Nail polish remover, like Gaffa Tape, WB 40 and the first smile of a newborn unicorn, is magic.
The principle ingredient, acetone, will clean fine china, eradicate scratches from watch faces and remove leeches from your skin.
It is also the key to half dozen classic scams, the must have tool for any aspiring swindler.
1. Marking playing cards
There are hundreds of ways to mark a deck of cards from intricate line work with an ultra fine marker to high-tech luminous readers that can only be detected with a special set of glasses. All of these methods have the same goal, to let the cheat know the identity of a face down cards
Using diluted nail polish and a cue-tip, it is possible to lightly fade small sections of the back of a playing card, creating almost invisible marks.
Would be cheats need to be careful to let the marked cards air before adding them back to the deck lest the smell give them away.
2. Forging cheques
A favourite of infamous paperhanger Frank Abagnale Jr, washing cheques is easy with a little nail polish remover.

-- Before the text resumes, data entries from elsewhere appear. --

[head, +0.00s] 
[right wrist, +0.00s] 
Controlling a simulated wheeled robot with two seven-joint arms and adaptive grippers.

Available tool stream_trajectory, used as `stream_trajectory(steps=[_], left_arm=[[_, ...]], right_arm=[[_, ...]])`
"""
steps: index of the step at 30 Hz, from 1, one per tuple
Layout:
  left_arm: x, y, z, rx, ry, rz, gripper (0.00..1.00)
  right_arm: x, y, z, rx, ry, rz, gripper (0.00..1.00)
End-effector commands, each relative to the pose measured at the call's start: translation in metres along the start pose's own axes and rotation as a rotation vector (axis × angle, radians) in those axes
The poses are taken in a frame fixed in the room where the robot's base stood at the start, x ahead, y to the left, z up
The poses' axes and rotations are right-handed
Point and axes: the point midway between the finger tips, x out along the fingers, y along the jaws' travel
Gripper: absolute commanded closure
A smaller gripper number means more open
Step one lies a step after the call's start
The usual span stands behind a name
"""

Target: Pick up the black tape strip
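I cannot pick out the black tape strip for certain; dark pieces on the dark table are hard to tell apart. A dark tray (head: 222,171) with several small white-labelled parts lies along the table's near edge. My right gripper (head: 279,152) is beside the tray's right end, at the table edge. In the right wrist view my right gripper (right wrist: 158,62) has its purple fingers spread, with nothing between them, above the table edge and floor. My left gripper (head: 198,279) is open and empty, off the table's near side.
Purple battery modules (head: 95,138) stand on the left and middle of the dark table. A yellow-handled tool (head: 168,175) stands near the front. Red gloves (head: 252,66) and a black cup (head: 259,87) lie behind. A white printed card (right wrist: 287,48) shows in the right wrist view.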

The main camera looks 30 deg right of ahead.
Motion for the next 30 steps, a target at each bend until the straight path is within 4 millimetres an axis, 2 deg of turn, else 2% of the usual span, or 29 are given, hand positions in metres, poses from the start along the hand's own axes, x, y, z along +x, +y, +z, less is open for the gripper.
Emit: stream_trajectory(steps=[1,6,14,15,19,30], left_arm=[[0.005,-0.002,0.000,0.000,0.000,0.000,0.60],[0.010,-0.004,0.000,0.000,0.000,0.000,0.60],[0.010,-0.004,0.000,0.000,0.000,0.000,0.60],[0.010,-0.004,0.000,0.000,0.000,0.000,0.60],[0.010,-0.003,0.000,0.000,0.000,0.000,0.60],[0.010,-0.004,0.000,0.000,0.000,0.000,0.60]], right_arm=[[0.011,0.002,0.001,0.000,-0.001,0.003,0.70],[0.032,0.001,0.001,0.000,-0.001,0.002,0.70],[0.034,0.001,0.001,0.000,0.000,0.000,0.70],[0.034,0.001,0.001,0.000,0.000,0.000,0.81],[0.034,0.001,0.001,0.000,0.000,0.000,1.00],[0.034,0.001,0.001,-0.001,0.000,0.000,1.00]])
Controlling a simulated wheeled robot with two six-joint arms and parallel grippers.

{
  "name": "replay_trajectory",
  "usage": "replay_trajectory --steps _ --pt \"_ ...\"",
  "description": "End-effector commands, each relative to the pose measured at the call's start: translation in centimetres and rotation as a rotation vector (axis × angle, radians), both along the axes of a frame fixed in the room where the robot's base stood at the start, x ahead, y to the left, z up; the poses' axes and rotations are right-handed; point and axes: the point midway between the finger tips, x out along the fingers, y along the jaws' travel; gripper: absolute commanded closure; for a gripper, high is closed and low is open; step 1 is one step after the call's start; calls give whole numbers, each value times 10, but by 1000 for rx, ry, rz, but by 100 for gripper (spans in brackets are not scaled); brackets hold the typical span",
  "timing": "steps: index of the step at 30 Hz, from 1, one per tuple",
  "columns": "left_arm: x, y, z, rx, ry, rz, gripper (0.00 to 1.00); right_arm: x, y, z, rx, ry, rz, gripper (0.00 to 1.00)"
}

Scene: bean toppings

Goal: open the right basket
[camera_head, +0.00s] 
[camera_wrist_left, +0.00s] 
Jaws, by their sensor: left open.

Steal a cheque (kids ask your parents about cheques), cover the signature with a piece of cellotape and then soak the rest of the cheque in nail polish remover. The acetone dissolves the biro ink but leaves the cheque and the taped up signature unharmed.
From there, it’s a just a simply case of rinsing the cheque, removing the tape, letting it dry and adding whatever name and dollar amount you want.
3. Hacking RFID cards
From credit cards to myki, most plastic cards contain some form of RFID technology in them. The small chip can be accessed by tapping it against a reader.
By soaking an RFID identification card in nail polish remover, the chip can easily be removed after a short time. The plastic melts, the card splits and the electronics inside are revealed.
From there, the possibilities are endless. A con artist could rig a pigeon race (fanciers track their birds by a plastic disk on the pigeon’s leg), swap electronic bar codes in shops or even steal self-service hire cars from companies like Zipcar that use the technology for customers to get in and out of their vehicles.
4. Switching barcodes
As well as removing RFID barcodes, a quick squirt of nail polish remover will remove even the toughest traditional sticker barcode.
In 2008, an Adelaide man was arrested for switching the barcodes on expensive coffee machines so they would scan as lower priced machines.
Police found stacks of barcodes, $25,000 in cash and, you guessed it, a bottle of nail polish remover when they searched his caravan.
5. Jury rigging ATMs
There are dozens of ways to scam ATMs, tracing back to the early days of the machines. However, perhaps the simplest way for scammers to get cash from ATMS is with a little super glue and nail polish remover.
By gluing the money slot closed, the swindler can prevent the machine from ejecting cash and any withdrawals build up, trapped behind the fastened door.
After a few minutes of watching the public try and use the gaffed machine, the con man applies a little nail polish remover, dissolves the glue and retrieves the cash.
6. Selling ‘black money’
Ever wanted to know what happens if you answer one of those suspect emails from Nigeria promising you millions? The answer is: black money.
The con artists tell you that they will send you the cash in the form ‘black money’, regular currency that has been treated with a special polymer to make it black. That way, the money can be safely shipped in the knowledge that no thief will ever be able to spend the money.
You can only remove the black ink if you know the correct mix of chemicals. The chemicals cost hundreds of thousands of dollars, which you have to pony up if you want to get your hands on the millions.
In reality, there is no such thing as black money and the ‘special polymer’ is just black ink. The correct mix of chemicals is…you guessed it, nail polish remover.
They demonstrate the process with a couple of real notes and then offload hundreds of scraps of paper and a few bottles of remover in exchange for your very real cash.
7. Finding fake…pretty much anything.
As well as being used to commit fraud, nail polish remover can also be used to fight it.
A little acetone is the perfect way to test whether the expensive amber you purchased is actually cheap plastic, to find out if the electronic parts you bought online are counterfeit (the printing on fake electronics comes of when tested with acetone) or even to test how old an oil painting is. An old painting’s oil will have set and won’t be affected by a spot of nail polish remover. A new fake, on the other hand, will melt under the remover’s mighty touch.
But that doesn’t make up for nail polish remover’s biggest crime:- stinking up suburban shopping centres thanks to cut price nail salons.